Monday, November 3, 2014

Kids and Voting


My children haven't missed a single election since they we're born.  Whether they walked or were snuggled into the double stroller, they were there.  They will go with me again tomorrow. As the girls grow up I want them to understand that participating in elections is not an optional activity - but a responsibility as a citizen of this country.  Simply put by HIllary Clinton, "Voting is the precious right of every citizen."  

Raising children to be good citizens is vital.  Helpling them to understand how their actions impact others is a major goal of mine.  My hope is to teach them how to make good solid decisions. As years give way to years and they find themselves on the doorsteps to adulthood, I have no interest in telling them what to think.  And I have no desire to tell them who to vote for.  In fact I rather enjoy watching them argue their points of view.  Even if the debate is presently about who plays fairly at recess time.  The debate is important.  The best characterization comes from Margaret Thatcher, "I love argument, I love debate.  I don't expect anyone just to sit there and agree with me."  

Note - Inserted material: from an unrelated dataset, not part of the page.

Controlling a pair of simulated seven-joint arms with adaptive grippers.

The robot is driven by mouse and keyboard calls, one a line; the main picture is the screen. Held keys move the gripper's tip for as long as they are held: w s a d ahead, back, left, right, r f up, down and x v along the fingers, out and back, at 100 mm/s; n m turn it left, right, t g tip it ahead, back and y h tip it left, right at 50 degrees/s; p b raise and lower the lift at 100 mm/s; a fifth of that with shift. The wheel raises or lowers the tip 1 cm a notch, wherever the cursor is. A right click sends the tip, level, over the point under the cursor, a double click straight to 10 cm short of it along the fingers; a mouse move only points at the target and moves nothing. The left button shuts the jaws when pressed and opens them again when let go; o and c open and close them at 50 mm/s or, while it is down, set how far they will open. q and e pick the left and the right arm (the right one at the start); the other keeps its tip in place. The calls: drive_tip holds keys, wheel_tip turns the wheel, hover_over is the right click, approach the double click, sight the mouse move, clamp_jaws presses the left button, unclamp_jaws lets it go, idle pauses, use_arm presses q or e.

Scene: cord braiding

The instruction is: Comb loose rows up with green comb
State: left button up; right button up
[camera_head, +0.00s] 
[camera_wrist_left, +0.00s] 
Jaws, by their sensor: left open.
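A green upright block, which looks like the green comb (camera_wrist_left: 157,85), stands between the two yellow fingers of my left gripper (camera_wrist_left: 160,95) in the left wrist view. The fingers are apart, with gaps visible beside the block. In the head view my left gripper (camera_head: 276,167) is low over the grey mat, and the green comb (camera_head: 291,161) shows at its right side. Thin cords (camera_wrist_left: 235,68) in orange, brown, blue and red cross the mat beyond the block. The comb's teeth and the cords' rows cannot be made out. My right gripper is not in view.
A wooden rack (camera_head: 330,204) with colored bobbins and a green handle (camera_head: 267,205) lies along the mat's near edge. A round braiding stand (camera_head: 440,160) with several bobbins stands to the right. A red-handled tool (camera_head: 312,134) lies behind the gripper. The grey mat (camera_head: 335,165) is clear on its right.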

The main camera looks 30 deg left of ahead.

In 1989, I remember registering to vote for the first time.  It was in the hallway at Jamestown High School. I was excited and thrilled.  My parents never told me what party to choose.  When it came time for my first election, they never told me who to vote for either.  Their restraint is commendable, because I registered as a Democrat.  It is safe to say that in my family immediate and extended - I am the only Democrat among them.  However, I have often wondered if my parents anticipated that as I matured I would switch parties.  And in there interest of full disclosure my mother and I do toss the issues back and forth from time to time.  

However, my hope for my children is not just that they find their voice - but that they use it.  Voting will allow them to speak on issues that matter to them, their household, and their neighbors.    Ronald Reagan once said, "We can't help everyone.  But everyone can help someone." Compelling them to use their voice at the voting booth is the first step.